● **What is being asked**: All of the material below is to be restated word for word, apart from the pictures.

|---|

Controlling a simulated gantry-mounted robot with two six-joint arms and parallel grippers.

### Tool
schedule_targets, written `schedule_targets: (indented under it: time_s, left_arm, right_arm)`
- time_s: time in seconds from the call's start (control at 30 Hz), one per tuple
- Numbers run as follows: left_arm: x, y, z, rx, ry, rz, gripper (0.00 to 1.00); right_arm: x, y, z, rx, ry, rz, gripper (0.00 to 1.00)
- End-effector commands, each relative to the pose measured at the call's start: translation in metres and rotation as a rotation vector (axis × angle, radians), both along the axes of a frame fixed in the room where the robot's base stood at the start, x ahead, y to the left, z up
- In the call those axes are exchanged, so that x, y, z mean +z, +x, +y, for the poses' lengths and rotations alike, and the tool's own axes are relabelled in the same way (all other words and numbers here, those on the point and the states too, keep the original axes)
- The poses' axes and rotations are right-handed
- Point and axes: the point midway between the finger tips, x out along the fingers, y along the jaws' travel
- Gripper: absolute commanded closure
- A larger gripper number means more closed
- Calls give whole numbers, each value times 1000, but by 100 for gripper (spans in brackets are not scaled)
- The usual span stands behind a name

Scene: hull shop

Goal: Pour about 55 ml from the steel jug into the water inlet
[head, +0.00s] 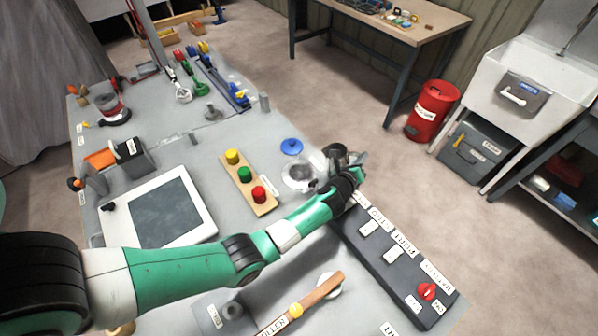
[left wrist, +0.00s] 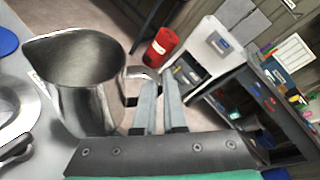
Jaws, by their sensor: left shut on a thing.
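The steel jug (left wrist: 85,90) shows large in the left wrist view, with its spout toward the left and its inside visible; I cannot make out a water level. My left gripper (left wrist: 160,108) is shut on the jug's handle. In the head view my left gripper (head: 352,172) partly hides the jug (head: 334,152), which is just right of a round metal fitting (head: 299,175), apparently the water inlet. The fitting's rim also shows at the left of the left wrist view (left wrist: 22,106). No stream shows. My right gripper is out of view.
A blue cap (head: 291,146) lies behind the fitting. A wooden block with yellow, green and red buttons (head: 246,180) is to its left. A dark labelled panel (head: 395,258) lies in front at right. A framed screen (head: 160,207) is at left. The bench edge is close beyond the jug.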

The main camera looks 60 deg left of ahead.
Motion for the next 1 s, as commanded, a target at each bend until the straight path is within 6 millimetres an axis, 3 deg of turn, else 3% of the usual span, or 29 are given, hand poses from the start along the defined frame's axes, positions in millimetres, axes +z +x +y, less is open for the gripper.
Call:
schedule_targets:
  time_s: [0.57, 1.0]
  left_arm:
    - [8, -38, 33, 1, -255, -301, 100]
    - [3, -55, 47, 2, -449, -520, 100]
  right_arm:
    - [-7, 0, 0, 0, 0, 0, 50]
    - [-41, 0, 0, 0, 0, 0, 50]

|---|

● **Correct response**:
Controlling a simulated gantry-mounted robot with two six-joint arms and parallel grippers.

### Tool
schedule_targets, written `schedule_targets: (indented under it: time_s, left_arm, right_arm)`
- time_s: time in seconds from the call's start (control at 30 Hz), one per tuple
- Numbers run as follows: left_arm: x, y, z, rx, ry, rz, gripper (0.00 to 1.00); right_arm: x, y, z, rx, ry, rz, gripper (0.00 to 1.00)
- End-effector commands, each relative to the pose measured at the call's start: translation in metres and rotation as a rotation vector (axis × angle, radians), both along the axes of a frame fixed in the room where the robot's base stood at the start, x ahead, y to the left, z up
- In the call those axes are exchanged, so that x, y, z mean +z, +x, +y, for the poses' lengths and rotations alike, and the tool's own axes are relabelled in the same way (all other words and numbers here, those on the point and the states too, keep the original axes)
- The poses' axes and rotations are right-handed
- Point and axes: the point midway between the finger tips, x out along the fingers, y along the jaws' travel
- Gripper: absolute commanded closure
- A larger gripper number means more closed
- Calls give whole numbers, each value times 1000, but by 100 for gripper (spans in brackets are not scaled)
- The usual span stands behind a name

Scene: hull shop

Goal: Pour about 55 ml from the steel jug into the water inlet
[head, +0.00s] 
[left wrist, +0.00s] 
Jaws, by their sensor: left shut on a thing.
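The steel jug (left wrist: 85,90) shows large in the left wrist view, with its spout toward the left and its inside visible; I cannot make out a water level. My left gripper (left wrist: 160,108) is shut on the jug's handle. In the head view my left gripper (head: 352,172) partly hides the jug (head: 334,152), which is just right of a round metal fitting (head: 299,175), apparently the water inlet. The fitting's rim also shows at the left of the left wrist view (left wrist: 22,106). No stream shows. My right gripper is out of view.
A blue cap (head: 291,146) lies behind the fitting. A wooden block with yellow, green and red buttons (head: 246,180) is to its left. A dark labelled panel (head: 395,258) lies in front at right. A framed screen (head: 160,207) is at left. The bench edge is close beyond the jug.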

The main camera looks 60 deg left of ahead.
Motion for the next 1 s, as commanded, a target at each bend until the straight path is within 6 millimetres an axis, 3 deg of turn, else 3% of the usual span, or 29 are given, hand poses from the start along the defined frame's axes, positions in millimetres, axes +z +x +y, less is open for the gripper.
Call:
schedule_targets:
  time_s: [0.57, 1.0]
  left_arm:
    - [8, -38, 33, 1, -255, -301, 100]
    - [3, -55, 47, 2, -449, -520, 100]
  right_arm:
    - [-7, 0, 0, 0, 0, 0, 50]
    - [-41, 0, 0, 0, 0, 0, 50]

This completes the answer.